There are no doubt going to be some difficult cases of line-drawing in the Hobby Lobby line of cases in the future.  At some point, business firms act in a "public" manner that requires them not to discriminate against their employees (or their customers) on the basis of religion, even if their own religions may counsel a different course.  As John Rawls has noted, religions express "comprehensive" views of the world, but in order for decent multicultural societies to evolve, prosper, and remain at peace, a "public" world of order and religious tolerance must hold sway and provide balance.  My own view is that the religious moderation expressed in Justice Kennedy’s concurrence, as well as the emphasis on the "least restrictive alternative" test in Justice Alito’s majority opinion, will mute the impact of Hobby Lobby.  Statutory amendments and administrative regulations are likely to be adopted to protect the rights of women employees to have access to all methods of legal contraception, and the First Amendment will not be invoked against them.  The majority and concurring opinions appear to have left plenty of room for these options.

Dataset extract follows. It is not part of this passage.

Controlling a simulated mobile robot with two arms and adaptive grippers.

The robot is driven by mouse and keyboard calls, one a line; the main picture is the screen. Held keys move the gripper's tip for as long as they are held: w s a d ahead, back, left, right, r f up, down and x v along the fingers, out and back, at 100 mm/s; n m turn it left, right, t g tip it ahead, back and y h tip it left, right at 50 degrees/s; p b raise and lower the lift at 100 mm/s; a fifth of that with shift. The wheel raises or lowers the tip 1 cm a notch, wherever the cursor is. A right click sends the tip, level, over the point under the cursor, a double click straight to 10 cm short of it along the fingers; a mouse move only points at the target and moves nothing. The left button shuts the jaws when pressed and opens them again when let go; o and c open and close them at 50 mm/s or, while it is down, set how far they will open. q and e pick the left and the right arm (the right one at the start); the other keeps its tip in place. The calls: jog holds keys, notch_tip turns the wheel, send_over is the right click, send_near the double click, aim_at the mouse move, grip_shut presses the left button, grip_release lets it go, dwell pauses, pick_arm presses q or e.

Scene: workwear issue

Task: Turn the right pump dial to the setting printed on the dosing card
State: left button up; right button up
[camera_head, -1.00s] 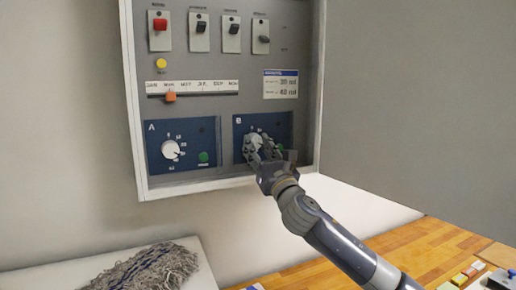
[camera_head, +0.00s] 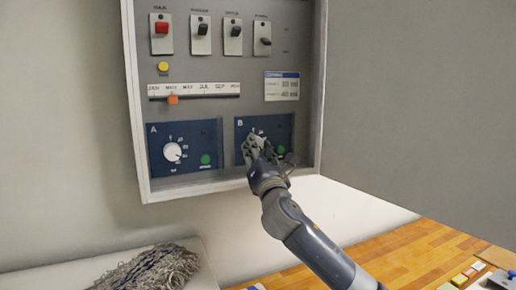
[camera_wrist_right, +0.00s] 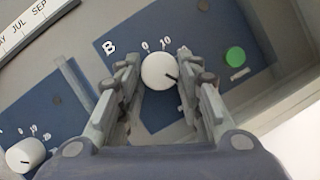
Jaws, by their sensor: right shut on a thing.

Even though it is flawed and in my view wrongly decided, we may at least be thankful that Hobby Lobby (as well as Citizens United) invites us to think more seriously and deeply about the nature of business corporations and other firms -- and the important role that they play in our lives.  We create them as useful fictions that become real in everyday practice.  And we should remember that if we don't like how they have evolved, we can change the rules.  And in this last respect, Justice Alito's realistic opinion – referring to the role of values such as environmental sustainability in business firms as well as the advent of benefit corporations that pursue hybrid profit and non-profit purposes (Slip Op. at 23-25) -- is superior to the flat-surfaced nominalism of Justice Ginsburg's dissent.